● **Task to complete**
Find the word "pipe" in the data. Return every line where it appears.

-- START --

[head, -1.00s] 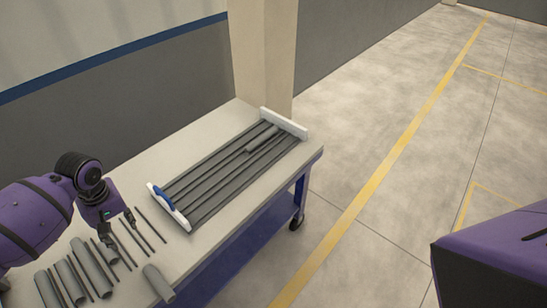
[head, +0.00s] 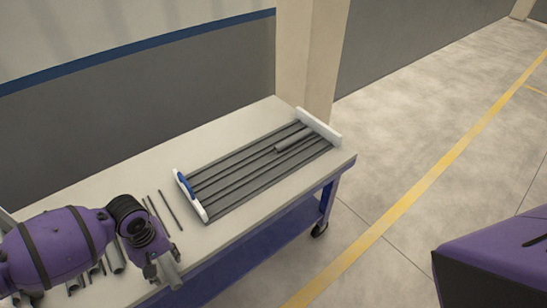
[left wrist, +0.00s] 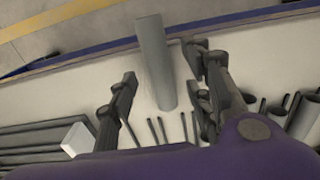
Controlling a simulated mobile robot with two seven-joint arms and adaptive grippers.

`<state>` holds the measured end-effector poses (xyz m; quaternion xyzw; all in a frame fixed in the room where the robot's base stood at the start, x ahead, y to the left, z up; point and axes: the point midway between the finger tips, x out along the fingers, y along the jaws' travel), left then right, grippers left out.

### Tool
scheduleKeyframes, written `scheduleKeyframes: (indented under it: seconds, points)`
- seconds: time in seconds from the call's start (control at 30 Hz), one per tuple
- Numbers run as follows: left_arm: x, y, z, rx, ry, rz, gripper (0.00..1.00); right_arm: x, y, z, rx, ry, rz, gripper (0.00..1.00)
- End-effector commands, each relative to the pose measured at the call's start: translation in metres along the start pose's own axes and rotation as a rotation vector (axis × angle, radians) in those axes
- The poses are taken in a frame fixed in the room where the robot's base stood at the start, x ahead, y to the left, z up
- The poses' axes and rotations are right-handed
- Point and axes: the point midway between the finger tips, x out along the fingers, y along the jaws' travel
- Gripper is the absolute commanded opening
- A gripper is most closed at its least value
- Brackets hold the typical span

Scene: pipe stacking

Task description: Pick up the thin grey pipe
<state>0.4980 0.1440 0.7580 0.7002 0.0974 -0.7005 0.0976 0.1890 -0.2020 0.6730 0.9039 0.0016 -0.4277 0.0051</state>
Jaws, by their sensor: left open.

-- END --

● **Task response**
Scene: pipe stacking
Task description: Pick up the thin grey pipe

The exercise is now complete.